The insurgents' justice system, though, also controls the growth and sale of opium poppies, by which they help finance the shadow governments, according to Cordesman.

"When you're fighting this kind of threat, you can't focus simply on the people who are leading it, particularly because they are so often leaders that can be relatively quickly and easily replaced," Cordesman says. "In the last four years, they've gone from informal shadow governments in a handful of provinces to the point where they now have shadow governments in every single province except one."

Cordesman says a shift in the focus of intelligence is long overdue, because until now, the attention of U.S. and NATO forces has been limited to the insurgent fighters, and not on how the insurgents were controlling local populations; or the impact of corruption under President Hamid Karzai; or how the Afghan population perceived the competence of U.S. and NATO forces, as well as Afghan forces.

"What General Flynn is basically recommending is a far more balanced, far more developed approach, which looks at the Afghan population, and looks at its security and perceptions as being as critical as the day-to-day military actions of the threat," Cordesman says, "but also focuses on how competent the Afghan government -- how competent the Afghan forces are."

In his critique of military-only intelligence, Flynn said U.S. intelligence officials in Afghanistan were "ignorant of local economics and landowners, hazy about who the powerbrokers are and how they might be influenced...and disengaged from people in the best position to find answers."

"Eight years into the war in Afghanistan, the U.S. intelligence community is only marginally relevant to the overall strategy," Flynn added.

Matthew Hoh knows first-hand the significance of Flynn's critique. Hoh served in the U.S. Marine Corps in Iraq, and later was a U.S. State Department official in Afghanistan specializing in reconstruction efforts. He quit three months ago over his disagreement with President Barack Obama's decision to pursue the war in Afghanistan.

In an interview with RFE/RL, Hoh recalls one case in which NATO forces were planning a raid on a marketplace in eastern Afghanistan, based on inaccurate intelligence.

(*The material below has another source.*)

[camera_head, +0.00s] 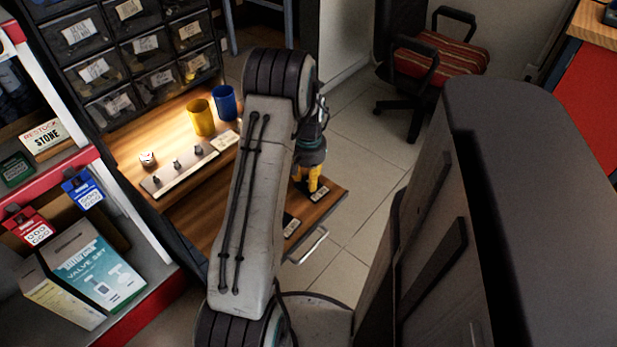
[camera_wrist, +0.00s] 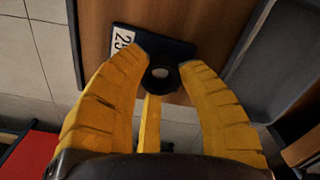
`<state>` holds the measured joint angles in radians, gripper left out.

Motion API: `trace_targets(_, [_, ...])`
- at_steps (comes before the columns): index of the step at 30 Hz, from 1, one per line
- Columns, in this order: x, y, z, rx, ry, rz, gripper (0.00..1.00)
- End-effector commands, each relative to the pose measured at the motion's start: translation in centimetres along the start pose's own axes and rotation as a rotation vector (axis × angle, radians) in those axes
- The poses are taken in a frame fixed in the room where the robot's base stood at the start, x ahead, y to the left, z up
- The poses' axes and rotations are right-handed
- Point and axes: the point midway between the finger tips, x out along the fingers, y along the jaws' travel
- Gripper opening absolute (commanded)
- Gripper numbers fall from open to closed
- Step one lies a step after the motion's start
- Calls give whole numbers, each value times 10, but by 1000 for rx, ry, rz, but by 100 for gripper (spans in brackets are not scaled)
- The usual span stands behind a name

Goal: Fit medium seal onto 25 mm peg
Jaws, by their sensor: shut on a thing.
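My gripper (camera_wrist: 160,75) has its yellow fingers closed around a dark ring, the seal (camera_wrist: 161,87), with a pale hole facing the wrist camera. Below it is a dark pad (camera_wrist: 180,47) with a white label (camera_wrist: 121,41) reading 25; I cannot tell whether the ring still touches the pad. In the head view my gripper (camera_head: 309,181) is at the bench's right end, partly behind my arm, and the seal is hidden there. A pale plate (camera_head: 168,183) with several short pegs, among them a middle one (camera_head: 177,165), lies on the bench to the left. Peg sizes are unreadable.
A yellow cup (camera_head: 201,117) and a blue cup (camera_head: 225,102) stand behind the peg plate. A small round item (camera_head: 147,159) sits near its left end. Drawer bins (camera_head: 140,45) rise behind the bench (camera_head: 195,220). A shelf with a valve-set box (camera_head: 97,268) is at left.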

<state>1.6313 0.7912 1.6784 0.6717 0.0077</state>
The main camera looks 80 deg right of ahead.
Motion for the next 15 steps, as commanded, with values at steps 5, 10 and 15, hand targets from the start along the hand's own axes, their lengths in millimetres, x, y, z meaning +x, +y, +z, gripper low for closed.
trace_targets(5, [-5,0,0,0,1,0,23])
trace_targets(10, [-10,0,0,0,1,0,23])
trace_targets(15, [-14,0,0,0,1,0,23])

He says he managed to stop the raid before U.S. forces could mount it.

"It was in an area that we could operate freely in, and that the Afghan government could operate freely in, and [where] you're seeing the benefits of a government presence," Hoh says. "Something like [an attack on a marketplace] would destroy years of hard work by Americans and Afghans because it would have been a raid that would have been destructive and it would have accomplished nothing except destroy years of hard work building relationships with the local people."

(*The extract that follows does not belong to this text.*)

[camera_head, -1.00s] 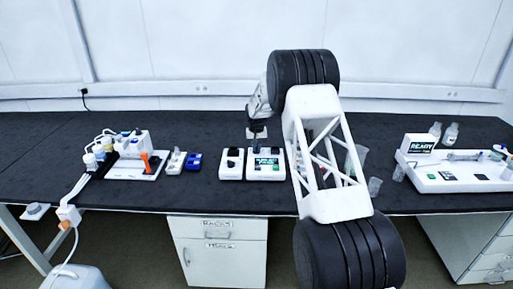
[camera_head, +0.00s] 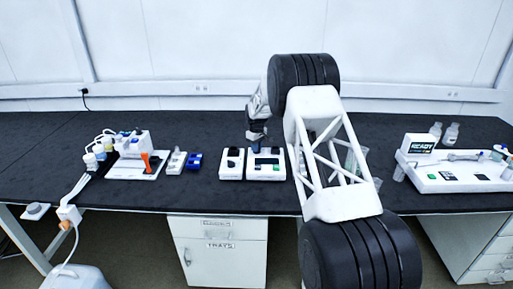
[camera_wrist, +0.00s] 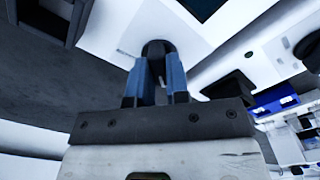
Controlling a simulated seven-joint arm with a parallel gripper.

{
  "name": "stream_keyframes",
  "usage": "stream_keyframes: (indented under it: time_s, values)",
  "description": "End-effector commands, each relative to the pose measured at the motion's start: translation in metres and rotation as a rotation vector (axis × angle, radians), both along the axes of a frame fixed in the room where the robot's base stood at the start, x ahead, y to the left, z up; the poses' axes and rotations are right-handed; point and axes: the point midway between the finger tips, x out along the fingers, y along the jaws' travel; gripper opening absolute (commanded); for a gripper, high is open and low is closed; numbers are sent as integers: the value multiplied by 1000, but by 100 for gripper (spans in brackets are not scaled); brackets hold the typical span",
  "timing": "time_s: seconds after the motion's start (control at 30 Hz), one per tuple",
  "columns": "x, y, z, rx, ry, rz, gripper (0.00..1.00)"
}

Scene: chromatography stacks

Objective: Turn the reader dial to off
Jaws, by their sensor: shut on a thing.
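The reader is a white box (camera_head: 266,176) with a dark display and a green patch on its front, standing at the middle of the black bench in the head view. The reader's white top also shows in the wrist view (camera_wrist: 185,35). The dial is a dark round knob (camera_wrist: 157,48) on that white top. My gripper (camera_wrist: 159,66) has its two blue fingers closed on either side of the dial, hiding part of it. In the head view my gripper (camera_head: 256,146) is at the back of the reader, small and partly lost against the dark bench.
A similar white box (camera_head: 231,172) stands close on the reader's left. Farther left are a blue block (camera_head: 195,160) and a white tray with an orange item (camera_head: 147,162). A white station (camera_head: 460,184) stands on the right. Bare bench lies in front of the reader.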

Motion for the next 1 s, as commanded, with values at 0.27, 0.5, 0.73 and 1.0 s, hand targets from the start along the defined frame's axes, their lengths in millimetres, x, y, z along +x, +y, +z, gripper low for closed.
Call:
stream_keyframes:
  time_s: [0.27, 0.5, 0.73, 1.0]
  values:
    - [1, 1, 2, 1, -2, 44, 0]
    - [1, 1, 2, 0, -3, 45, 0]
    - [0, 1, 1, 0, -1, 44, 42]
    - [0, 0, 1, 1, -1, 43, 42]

So how can intelligence reports be so totally wrong? Hoh explains that intelligence analysts -- and, by extension, policy makers -- tend to be isolated from the realities on the ground. They're given information by field officers who themselves don't get out very often, and who tend to deal only with Afghans who are already friendly to U.S. forces.

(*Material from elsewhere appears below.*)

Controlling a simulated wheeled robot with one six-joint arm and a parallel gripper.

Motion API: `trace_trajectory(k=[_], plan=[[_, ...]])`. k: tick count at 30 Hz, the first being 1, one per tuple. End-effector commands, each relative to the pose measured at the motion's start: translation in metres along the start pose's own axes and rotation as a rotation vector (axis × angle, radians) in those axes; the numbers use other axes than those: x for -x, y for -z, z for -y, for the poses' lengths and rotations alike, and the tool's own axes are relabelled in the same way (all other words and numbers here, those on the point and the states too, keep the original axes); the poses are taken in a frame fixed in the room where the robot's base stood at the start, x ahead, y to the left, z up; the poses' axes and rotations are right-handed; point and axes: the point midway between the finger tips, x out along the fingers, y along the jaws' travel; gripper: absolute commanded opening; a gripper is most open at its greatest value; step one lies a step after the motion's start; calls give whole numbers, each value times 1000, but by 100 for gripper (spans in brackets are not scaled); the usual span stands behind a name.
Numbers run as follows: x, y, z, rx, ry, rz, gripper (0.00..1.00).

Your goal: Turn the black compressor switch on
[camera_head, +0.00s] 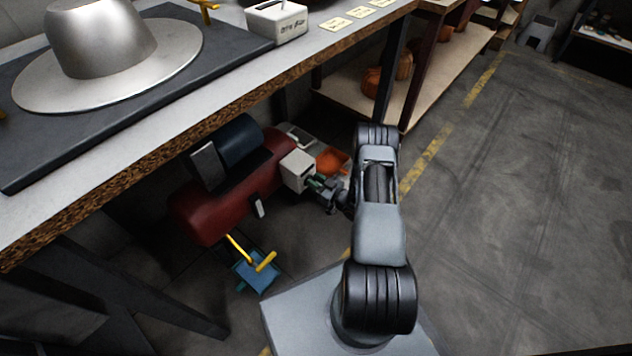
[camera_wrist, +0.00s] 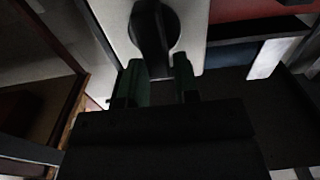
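The black compressor switch (camera_wrist: 155,28) is a round knob with a raised bar handle on the face of a pale box (camera_wrist: 193,45). In the head view this box (camera_head: 297,170) sits at the right end of the red compressor (camera_head: 205,212), under the bench. My gripper (camera_wrist: 160,66) has its green fingers apart, with the lower end of the handle at or between their tips. I cannot tell whether they touch it. In the head view my gripper (camera_head: 316,185) is close beside the box, and the switch itself is hidden.
The bench (camera_head: 215,130) overhangs the compressor, with a grey hat (camera_head: 100,45) on top. A yellow-handled blue item (camera_head: 255,272) is on the floor in front. An orange item (camera_head: 332,160) lies behind my gripper. The floor at right is clear.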

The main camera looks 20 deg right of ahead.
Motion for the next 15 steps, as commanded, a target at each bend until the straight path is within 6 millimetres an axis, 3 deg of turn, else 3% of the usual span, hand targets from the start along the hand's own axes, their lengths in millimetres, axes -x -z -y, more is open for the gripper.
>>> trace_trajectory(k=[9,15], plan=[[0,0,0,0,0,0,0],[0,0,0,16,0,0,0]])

What's important, Hoh says, is to gather intelligence, directly or indirectly, from all kinds of Afghans, including those who are hostile to the United States, because they're the ones most likely to be familiar with the insurgents.

Hoh says this problem is only made worse by a bureaucracy at the U.S. Defense Department that he says hasn't been rewarding officers who signed up to be members of a group of experts for the Afghan war. He says that hasn't been part of the Pentagon's recommended career path, and so too few officers volunteer for it.

"If you commit five years to [the dedicated Afghan corps], you're bucking the whole career-progression path. And so you're not going to get all those checks in the box that you need in order to be promoted," Hoh says. "So it's a risk some guys don't want to take, particularly guys who have wives and kids who need to do well for their families."

He adds: "[Because of this resistance,] we rotate too quickly in and out [of Afghanistan], we don't develop the understanding that we need to [have], we don't have the expertise that we should [have]. It's a worthwhile program, but unfortunately I think that the [Pentagon] bureaucracy is not fighting the war, the bureaucracy is fighting to keep itself alive."

Hoh is skeptical that even if the Pentagon eventually corrects its approach to officers' career paths, even if it finally understands the best way to gather intelligence in an insurgency, such corrective measures may be too late. Already, he says, three decades of war have turned many Afghans against the foreign forces in their country.

Other experts give a somewhat more optimistic assessment. But most agree that Flynn has his work cut out for him.